- Your task: Repeat the whole listing exactly as written.

- Collected material:
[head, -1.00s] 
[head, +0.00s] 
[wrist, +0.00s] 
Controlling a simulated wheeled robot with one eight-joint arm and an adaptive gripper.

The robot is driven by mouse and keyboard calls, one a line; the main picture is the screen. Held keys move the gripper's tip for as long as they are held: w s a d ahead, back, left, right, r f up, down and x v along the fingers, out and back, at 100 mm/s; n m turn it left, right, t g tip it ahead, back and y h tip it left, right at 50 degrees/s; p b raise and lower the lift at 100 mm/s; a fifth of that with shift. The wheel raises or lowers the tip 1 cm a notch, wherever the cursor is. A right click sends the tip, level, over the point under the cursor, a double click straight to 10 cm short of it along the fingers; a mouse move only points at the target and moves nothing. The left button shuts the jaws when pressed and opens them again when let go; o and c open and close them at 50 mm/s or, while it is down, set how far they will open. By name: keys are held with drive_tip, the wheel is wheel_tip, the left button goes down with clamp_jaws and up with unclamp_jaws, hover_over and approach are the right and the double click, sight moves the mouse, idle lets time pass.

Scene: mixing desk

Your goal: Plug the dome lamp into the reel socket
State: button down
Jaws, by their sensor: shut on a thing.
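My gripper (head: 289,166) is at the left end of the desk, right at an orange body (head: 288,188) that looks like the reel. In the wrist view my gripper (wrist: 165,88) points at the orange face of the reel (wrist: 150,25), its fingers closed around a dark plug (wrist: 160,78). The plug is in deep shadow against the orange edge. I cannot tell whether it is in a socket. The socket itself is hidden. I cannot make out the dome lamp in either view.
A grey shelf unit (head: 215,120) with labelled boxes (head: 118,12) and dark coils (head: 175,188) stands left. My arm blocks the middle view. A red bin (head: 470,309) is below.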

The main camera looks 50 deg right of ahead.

- Solution for this task:
[head, -1.00s] 
[head, +0.00s] 
[wrist, +0.00s] 
Controlling a simulated wheeled robot with one eight-joint arm and an adaptive gripper.

The robot is driven by mouse and keyboard calls, one a line; the main picture is the screen. Held keys move the gripper's tip for as long as they are held: w s a d ahead, back, left, right, r f up, down and x v along the fingers, out and back, at 100 mm/s; n m turn it left, right, t g tip it ahead, back and y h tip it left, right at 50 degrees/s; p b raise and lower the lift at 100 mm/s; a fifth of that with shift. The wheel raises or lowers the tip 1 cm a notch, wherever the cursor is. A right click sends the tip, level, over the point under the cursor, a double click straight to 10 cm short of it along the fingers; a mouse move only points at the target and moves nothing. The left button shuts the jaws when pressed and opens them again when let go; o and c open and close them at 50 mm/s or, while it is down, set how far they will open. By name: keys are held with drive_tip, the wheel is wheel_tip, the left button goes down with clamp_jaws and up with unclamp_jaws, hover_over and approach are the right and the double click, sight moves the mouse, idle lets time pass.

Scene: mixing desk

Your goal: Plug the dome lamp into the reel socket
State: button down
Jaws, by their sensor: shut on a thing.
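My gripper (head: 289,166) is at the left end of the desk, right at an orange body (head: 288,188) that looks like the reel. In the wrist view my gripper (wrist: 165,88) points at the orange face of the reel (wrist: 150,25), its fingers closed around a dark plug (wrist: 160,78). The plug is in deep shadow against the orange edge. I cannot tell whether it is in a socket. The socket itself is hidden. I cannot make out the dome lamp in either view.
A grey shelf unit (head: 215,120) with labelled boxes (head: 118,12) and dark coils (head: 175,188) stands left. My arm blocks the middle view. A red bin (head: 470,309) is below.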

The main camera looks 50 deg right of ahead.

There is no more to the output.